Jesus’s kingship is not about violently overthrowing those in power in order to take power for himself. Jesus’s kingship is not about demanding loyalty, asking people to pledge allegiance to him as a way to determine who is in and who is out. Jesus’s kingship is so profoundly non-violent that he dies at the hands of the empire in order to overcome death, in order to expose the futility of authoritarian rulers who crush the weak.
“If you are the king of the Jews, save yourself!” shout the soldiers at the foot of the cross. Any king they knew would demand his followers to free him, to fight the enemy on his behalf. They must not have been the same soldiers in the garden of Gethsemane, when Peter attempted to fight off Jesus’s captors. They must not have been there when Jesus rebuked him, saying - “Put away your sword.”
They could not imagine any true king who would give up power, even to the point of giving up his life; and so they made a sign that said King of the Jews and placed it over him. Some king you are, they thought. Who would pledge allegiance to you, if you can’t even save yourself?
But for those who had been with Jesus, those who had listened to his teachings and seen the way he interacted with people - they would come to realize that this was the kind of leader he had been all along. A leader who spends time with the marginalized and the outcasts, instead of rubbing elbows with the rich and powerful at dinner parties. A leader who never demanded anyone stay with him, but only invited. He never condemned anyone who turned away. A leader who didn’t ride into the city on a magnificent war horse, but entered Jerusalem riding on a female donkey, welcomed not by powerful people but by regular folks who cut down palm branches and used them as makeshift flags.
Do you see how Jesus’s very being, his very way of moving about the world, showed the hypocrisy of those in power? He upended every expectation, and invited people into a kingdom. Not a kingdom with borders to defend and enemies to conquer, but a kingdom nonetheless.
“The kingdom of heaven is already among you,” Jesus told the Pharisees when they demanded details about this kingdom. Don’t you see? It is within you. Yes, Christ is king of this kingdom, but a king unlike any we’ve ever seen. Christ is King of the kingdom of heaven simply because Christ himself is Love, is Justice, is Peace.
The kings of this world demand you to prove whether you deserve help buying food. Christ the king takes five loaves of bread and two fish and gives it away to a crowd of five thousand without concern for whether they could afford lunch that day or not.
Of course, after the feeding of the five thousand that day, the crowd realizes what has happened - a miracle. Let’s make him king! they say amongst themselves. And Jesus knows people.
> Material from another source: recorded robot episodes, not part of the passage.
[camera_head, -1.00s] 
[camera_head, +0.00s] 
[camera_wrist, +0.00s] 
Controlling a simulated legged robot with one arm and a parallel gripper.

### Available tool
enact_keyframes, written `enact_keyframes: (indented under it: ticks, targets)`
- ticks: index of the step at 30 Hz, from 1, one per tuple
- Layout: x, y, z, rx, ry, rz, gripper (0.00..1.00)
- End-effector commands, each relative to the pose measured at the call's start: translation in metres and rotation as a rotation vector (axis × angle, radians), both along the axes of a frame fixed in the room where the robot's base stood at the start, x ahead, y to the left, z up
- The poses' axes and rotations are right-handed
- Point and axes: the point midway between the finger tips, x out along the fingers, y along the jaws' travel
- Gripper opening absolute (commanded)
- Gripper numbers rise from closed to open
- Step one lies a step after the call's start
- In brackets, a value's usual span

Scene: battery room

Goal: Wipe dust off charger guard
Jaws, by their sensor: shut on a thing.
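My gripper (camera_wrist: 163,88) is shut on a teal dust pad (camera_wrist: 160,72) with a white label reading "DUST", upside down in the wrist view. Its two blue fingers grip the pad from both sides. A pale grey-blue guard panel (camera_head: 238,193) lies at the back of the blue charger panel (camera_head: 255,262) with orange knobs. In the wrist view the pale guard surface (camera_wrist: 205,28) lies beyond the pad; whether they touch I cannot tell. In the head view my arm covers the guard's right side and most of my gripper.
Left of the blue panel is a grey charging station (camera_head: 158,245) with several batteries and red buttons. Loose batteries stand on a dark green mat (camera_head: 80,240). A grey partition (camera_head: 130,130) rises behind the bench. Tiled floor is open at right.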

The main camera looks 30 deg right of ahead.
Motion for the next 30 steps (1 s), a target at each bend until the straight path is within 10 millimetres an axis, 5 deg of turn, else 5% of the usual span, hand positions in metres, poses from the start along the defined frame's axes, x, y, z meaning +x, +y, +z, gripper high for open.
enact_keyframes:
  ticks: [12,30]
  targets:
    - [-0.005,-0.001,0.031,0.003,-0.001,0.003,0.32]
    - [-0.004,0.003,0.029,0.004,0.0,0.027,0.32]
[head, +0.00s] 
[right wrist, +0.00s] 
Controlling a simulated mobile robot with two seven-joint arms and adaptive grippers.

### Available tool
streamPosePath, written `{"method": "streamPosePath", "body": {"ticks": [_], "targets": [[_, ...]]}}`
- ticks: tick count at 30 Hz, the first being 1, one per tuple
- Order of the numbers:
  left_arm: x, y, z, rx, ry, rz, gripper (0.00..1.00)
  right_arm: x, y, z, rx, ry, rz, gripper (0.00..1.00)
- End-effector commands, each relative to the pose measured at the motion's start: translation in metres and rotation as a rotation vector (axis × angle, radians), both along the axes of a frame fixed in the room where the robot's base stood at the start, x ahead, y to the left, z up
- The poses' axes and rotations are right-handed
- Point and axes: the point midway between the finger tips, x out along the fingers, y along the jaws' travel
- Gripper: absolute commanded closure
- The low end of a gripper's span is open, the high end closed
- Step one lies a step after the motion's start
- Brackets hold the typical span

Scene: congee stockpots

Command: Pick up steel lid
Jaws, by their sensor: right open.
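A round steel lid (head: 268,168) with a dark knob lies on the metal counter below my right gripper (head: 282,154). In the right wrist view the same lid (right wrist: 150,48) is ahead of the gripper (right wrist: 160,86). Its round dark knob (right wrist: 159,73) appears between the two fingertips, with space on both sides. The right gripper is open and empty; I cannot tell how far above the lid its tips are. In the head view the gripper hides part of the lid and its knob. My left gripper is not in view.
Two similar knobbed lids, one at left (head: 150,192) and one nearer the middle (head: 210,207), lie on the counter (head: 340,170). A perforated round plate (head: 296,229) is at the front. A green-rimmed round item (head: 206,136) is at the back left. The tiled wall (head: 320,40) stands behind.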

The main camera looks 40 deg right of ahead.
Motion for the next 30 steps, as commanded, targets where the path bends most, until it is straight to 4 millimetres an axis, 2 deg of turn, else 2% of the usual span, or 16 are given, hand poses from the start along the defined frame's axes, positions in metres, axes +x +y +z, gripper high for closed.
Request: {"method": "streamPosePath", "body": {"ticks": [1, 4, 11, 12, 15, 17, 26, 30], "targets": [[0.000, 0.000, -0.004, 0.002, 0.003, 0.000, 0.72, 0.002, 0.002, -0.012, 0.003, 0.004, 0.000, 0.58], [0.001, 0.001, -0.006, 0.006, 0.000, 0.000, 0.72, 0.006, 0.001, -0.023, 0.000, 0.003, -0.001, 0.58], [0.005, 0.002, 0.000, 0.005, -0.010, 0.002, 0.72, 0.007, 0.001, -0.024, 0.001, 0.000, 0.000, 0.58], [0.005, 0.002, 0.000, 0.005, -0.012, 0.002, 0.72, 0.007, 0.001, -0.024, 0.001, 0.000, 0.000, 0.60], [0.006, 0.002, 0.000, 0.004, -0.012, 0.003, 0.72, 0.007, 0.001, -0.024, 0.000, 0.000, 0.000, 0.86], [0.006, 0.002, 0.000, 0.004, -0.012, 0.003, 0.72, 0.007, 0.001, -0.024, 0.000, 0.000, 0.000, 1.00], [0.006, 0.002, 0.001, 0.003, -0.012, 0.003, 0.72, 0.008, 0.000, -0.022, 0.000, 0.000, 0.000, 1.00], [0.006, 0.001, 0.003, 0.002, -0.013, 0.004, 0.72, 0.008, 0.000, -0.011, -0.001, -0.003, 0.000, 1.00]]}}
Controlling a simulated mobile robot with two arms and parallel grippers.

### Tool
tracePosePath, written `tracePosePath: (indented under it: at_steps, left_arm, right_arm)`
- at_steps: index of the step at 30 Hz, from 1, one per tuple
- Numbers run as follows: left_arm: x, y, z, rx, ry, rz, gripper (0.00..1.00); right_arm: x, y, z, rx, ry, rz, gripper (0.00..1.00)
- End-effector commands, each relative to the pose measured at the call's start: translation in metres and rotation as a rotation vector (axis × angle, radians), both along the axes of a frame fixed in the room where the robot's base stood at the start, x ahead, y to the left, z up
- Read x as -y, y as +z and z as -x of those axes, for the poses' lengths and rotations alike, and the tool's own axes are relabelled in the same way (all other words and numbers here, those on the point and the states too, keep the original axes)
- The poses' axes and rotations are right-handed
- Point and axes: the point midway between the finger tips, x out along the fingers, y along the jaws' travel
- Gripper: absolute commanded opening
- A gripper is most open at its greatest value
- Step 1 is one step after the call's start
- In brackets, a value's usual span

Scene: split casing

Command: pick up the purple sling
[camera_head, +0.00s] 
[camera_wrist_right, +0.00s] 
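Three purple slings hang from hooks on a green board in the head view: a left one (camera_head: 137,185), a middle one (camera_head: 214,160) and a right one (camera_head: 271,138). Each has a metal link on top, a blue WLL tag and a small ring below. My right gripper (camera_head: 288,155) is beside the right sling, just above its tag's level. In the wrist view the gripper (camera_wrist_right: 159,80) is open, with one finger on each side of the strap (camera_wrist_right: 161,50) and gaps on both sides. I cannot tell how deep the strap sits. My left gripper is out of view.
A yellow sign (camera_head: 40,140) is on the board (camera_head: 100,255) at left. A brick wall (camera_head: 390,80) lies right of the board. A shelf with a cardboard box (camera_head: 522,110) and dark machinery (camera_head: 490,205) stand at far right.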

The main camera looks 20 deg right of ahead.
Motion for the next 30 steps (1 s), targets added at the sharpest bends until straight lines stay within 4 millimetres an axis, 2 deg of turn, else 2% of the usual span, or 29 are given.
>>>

He knows that that lunch on the hillside was the kingdom of God, was the kingdom of heaven taking place in hunks of bread and flaky fish passed between friends and strangers.
And, he knows that the people won’t get it - they will see that miracle and think they need to turn him into the kind of king they understand, the kind of king they want to pledge allegiance to and follow into battle against their enemies. He knows they will miss the point. Jesus knows they want to make him be their king, and so what does he do that day? He runs away and hides on a mountainside.
Reminds me a bit of our patron saint, Martin - when he realized they wanted to make him be bishop, did he gleefully take up the power of that office? No - he ran away and hid in a barn.
Jesus’s power is subversive, and gentle, and vulnerable. It is everything we don’t want our political leaders to be. And, it is the only true, lasting power.
As the Reverend Lizzie McManus-Dail wrote, “Jesus was a king who lampooned the powers of this world by tending to the people most burned by that power. He was a king who knew that true peace is not made by suppression, but by the long and steady and gentle and frustrating work of reconciliation.”
And so the feast of Christ the King is actually a day to recall the kind of kingdom we are called to live into, the kingdom of heaven - one defined not by political power or money or prestige, but a kingdom defined by the inherent dignity of every human being, and by our responsibility to steward the earth. Today is a day which was actually invented in order to disrupt the idea of a “Christian Nation.” It was instituted to present a different vision - one that rejects nationalism and fascism and exposes them for the lies they truly are.
Today we must ask - what kind of king is Christ? Does the kingdom of Christ rule in my heart? In what ways am I being called to further participate in this kingdom of justice, equity, and peace?
Church, we have a word for the world today. Jesus has a word for the world today. If you ever think your faith has become irrelevant, or you wonder why we would bother to keep reading the Bible, take heart - remember Christ the King Sunday.
100 years after the institution of Christ the King Sunday. How much have we learned as a society? What is our call in this moment, as followers of Christ, as we watch the rise of fascism and Christian nationalism in our nation?
No king but Christ, the one who centered women and radically shared power; the one who commended the poor and condemned the rich; the one that became one of the oppressed to show God’s identification with the oppressed; the one whose commitment to Love for the world led him to the cross on Good Friday. Any ruler or policy or system that crushes the poor, the immigrant, the sick - it is not of Christ, no matter what Bible verse they take out of context to defend it.
No king but Jesus, the baby born to an unwed mother, whose family fled political persecution and were refugees in Egypt. That is the king we’re preparing to receive this Advent. An inside-out, upside-down kingdom that exists within our very hearts, a kingdom led by a ruler whose name is Emmanuel, God with Us.